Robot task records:
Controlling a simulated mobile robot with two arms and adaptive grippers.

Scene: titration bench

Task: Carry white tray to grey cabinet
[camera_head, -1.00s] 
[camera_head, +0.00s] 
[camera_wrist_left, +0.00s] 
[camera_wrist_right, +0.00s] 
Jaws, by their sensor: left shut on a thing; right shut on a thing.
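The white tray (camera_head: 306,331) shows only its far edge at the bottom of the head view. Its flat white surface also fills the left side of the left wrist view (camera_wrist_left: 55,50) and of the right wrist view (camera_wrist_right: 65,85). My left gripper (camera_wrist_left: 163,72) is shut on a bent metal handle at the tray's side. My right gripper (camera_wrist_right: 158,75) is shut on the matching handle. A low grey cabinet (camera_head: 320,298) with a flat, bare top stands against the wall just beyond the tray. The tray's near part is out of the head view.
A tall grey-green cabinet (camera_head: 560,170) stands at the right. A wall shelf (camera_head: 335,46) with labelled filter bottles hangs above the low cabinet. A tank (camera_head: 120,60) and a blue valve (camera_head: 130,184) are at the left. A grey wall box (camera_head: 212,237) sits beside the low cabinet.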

...

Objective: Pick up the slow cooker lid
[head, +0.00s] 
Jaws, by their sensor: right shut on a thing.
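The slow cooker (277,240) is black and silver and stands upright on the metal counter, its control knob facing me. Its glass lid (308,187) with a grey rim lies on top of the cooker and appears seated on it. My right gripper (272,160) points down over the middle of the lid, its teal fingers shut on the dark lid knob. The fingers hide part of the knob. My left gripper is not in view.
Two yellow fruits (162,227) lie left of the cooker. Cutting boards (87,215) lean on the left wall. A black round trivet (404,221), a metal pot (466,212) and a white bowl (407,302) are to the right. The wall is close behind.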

• _Exercise requirements_
Exactly reproduce the stretch from the line with "Scene: titration bench" through the line with "[camera_wrist_right, +0.00s]", including both ends and nothing else.

• _Full solution_
Scene: titration bench

Task: Carry white tray to grey cabinet
[camera_head, -1.00s] 
[camera_head, +0.00s] 
[camera_wrist_left, +0.00s] 
[camera_wrist_right, +0.00s] 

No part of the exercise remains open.